There’s nothing that compares to a sibling duo as far as harmony, symmetry, and common intent are concerned. In bluegrass, it’s a tradition that dates back to the Stanley Brothers and the Louvin Brothers, and then extends forward, to bands like the Gibson Brothers, the brother-sister duo of Sean and Sara Watkins, and of course, countless other artists who were raised in their family’s musical confines.
Theo & Brenna MacMillan can also be considered similar practitioners in that regard, given that they share the same parents and musical sensibilities. Their debut album for Mountain Fever Records, Dreams For Sale, highlights their vocal virtuosity along with a series of songs that draw from both well-known — and, at times, unexpected — standards, and their own affecting originals. With Theo on guitar and Brenna on banjo, the two share lead vocals, while an astute backing band — Mary Meyers on mandolin and harmony vocals, Maddie Denton on fiddle, and Mike Winsor on bass — provide further instrumental accompaniment.
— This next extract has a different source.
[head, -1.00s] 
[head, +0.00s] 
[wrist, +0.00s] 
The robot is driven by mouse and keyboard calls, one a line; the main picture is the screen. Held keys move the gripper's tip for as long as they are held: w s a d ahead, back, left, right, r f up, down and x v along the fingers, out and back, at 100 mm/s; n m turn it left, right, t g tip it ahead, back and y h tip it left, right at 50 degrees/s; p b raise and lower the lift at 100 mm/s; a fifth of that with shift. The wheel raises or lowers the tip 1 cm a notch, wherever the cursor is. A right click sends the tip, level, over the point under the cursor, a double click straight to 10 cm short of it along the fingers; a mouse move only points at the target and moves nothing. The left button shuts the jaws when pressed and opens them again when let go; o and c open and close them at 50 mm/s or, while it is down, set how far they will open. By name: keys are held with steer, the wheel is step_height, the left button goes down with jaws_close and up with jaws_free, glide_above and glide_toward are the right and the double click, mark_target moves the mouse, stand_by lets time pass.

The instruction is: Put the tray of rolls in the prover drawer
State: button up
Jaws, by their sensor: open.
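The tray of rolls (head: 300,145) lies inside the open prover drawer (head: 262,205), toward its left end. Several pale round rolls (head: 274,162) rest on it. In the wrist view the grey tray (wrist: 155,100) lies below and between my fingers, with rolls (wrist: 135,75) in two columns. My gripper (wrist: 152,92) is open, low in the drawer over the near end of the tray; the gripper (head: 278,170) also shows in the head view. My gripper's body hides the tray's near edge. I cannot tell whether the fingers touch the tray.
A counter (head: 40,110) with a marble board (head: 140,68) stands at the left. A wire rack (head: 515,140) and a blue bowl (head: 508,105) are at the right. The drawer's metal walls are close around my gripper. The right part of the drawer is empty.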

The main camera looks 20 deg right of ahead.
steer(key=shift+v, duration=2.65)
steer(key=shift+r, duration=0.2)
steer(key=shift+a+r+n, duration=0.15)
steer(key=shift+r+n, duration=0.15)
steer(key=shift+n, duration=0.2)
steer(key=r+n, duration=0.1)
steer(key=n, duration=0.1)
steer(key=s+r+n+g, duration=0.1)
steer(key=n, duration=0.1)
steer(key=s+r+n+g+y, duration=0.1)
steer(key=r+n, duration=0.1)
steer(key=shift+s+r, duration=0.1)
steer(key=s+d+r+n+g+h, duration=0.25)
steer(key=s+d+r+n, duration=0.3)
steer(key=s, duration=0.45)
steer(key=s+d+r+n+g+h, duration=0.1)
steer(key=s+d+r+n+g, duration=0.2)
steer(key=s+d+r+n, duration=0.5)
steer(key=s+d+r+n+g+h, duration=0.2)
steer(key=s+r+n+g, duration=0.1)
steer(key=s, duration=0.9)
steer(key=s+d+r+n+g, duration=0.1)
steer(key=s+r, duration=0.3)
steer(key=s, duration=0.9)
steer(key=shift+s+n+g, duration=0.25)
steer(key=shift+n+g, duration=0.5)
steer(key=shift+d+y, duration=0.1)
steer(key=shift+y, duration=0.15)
The result is a stunning selection of upbeat melodies that find perfect alignment within their bluegrass boundaries. The rapid-fire rendering of Boudleaux and Felice Bryant’s classic, I Can Hear Kentucky Calling Me, opens the album with a rapid-fire flourish, making it clear at the outset that the duo’s ties to tradition remain solidly in sync. That’s not to say they don’t have ideas of their own. “All the songs I write for you don’t come from dreams,” Theo insists on the title track before his sister Brenna boldly adds, “Most of mine do.”
It hardly matters either way. The material is exuberant and expressive by any measure, whether it’s offered in the form of a down-home delivery like Gone Hunting, the hymnal-like repast of Is It For Love, or the mellow instrumental, Old. So too, their imaginative choice of covers — particularly their unlikely take on the oldie goldie, Be My Baby, and Paul Simon’s classic, Kodachrome — reflects a decidedly daring approach to their craft, and an innate ability to invest an original imprint into each of their offerings.
As a result, Dreams For Sale measures up as a most auspicious introduction and one that bodes well for the pair’s future endeavors. Suffice it to say, a follow-up can’t come too soon.